South Sister

August 23-24, 1980

Three separate ascents of this popular mountain were scheduled in August and one in September, so what was unusual about the 24 August climb? For one thing, the approach. Since my last stormy ascent in snow in Sept. 1979, a new parking area has been constructed at the Falls Creek trailhead, and with it a new trail (unmarked on the wilderness area map) which intercepts the old Ditch trail 3½ miles north of the new trailhead, then contours around the southwest flank of Broken Top at the 7000 foot level to Green Lakes 4 miles farther.

Ten faithful followers blithely followed the fearless leader, unaware of the circuitous route ahead. At the three mile point four fuming hikers, backtracking to the car lot, informed us that the new trail was a dead end. Obsidian wisdom prevailed, and we had no trouble finding the Ditch trail shortly beyond the alleged dead end.

The camp site was reached by 5 p.m. in glorious weather, with time for a swim in the upper (isolated) lake, for some. Mosquitoes cooperated by their absence. A full moon reflected magic radiance from the glassy facets of the obsidian flow above the lake outlet (to the west).
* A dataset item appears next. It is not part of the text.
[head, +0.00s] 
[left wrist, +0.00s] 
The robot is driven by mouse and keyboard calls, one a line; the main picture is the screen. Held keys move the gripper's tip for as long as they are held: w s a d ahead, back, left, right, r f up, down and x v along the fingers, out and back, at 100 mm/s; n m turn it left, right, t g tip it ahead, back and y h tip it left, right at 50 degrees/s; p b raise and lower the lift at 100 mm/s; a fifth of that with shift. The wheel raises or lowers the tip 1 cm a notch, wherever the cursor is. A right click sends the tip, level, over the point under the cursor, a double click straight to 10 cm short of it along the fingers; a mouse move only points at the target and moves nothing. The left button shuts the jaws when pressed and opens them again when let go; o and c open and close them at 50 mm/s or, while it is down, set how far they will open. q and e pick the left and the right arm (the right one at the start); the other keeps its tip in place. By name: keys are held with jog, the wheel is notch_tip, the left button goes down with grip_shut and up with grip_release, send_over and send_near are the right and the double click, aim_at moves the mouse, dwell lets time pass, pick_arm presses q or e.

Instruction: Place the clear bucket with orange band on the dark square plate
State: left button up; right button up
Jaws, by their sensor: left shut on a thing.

On 24 August we departed camp at 7:15 a.m., arriving at the south crater rim about 11:15. With a captive audience it was difficult to resist the opportunity to geologize as we moved along. Descent to Green Lakes camp took half the time of the ascent through the expedient of 1500 ft. of exhilarating glissades down the soft (but safe) afternoon snow. Leaving camp at 5 p.m. we reached the cars about 6:40 via the no-nonsense direct approach down Falls Creek.

The silhouettes of the Sisters, as we drove through Bend in the evening twilight was spectacular. One could speculate on Dr. Hodges’ (U of O geologist) hypothesis that Mt. Multnomah, a 16,000 foot peak, spanned the gap including Broken Top and the Three Sisters and filling the late pleistocene air space with spectacular glaciers as expansive as Mt. Blanc. Unfortunately that speculation is now laid to rest, and we now know that the range is four distinct volcanoes — five if you include Mt. Bachelor.

Climbers included Dick Hildreth, Rick Grosscup, Sally Grosscup, Gladys Grancorvitz, Thomas Johnston (leader), Helene Johnston, Carole Kompanik, Bonnie Ledford, Mark Lewinsohn, Karen McIntyre, and Ernie Rimmerman.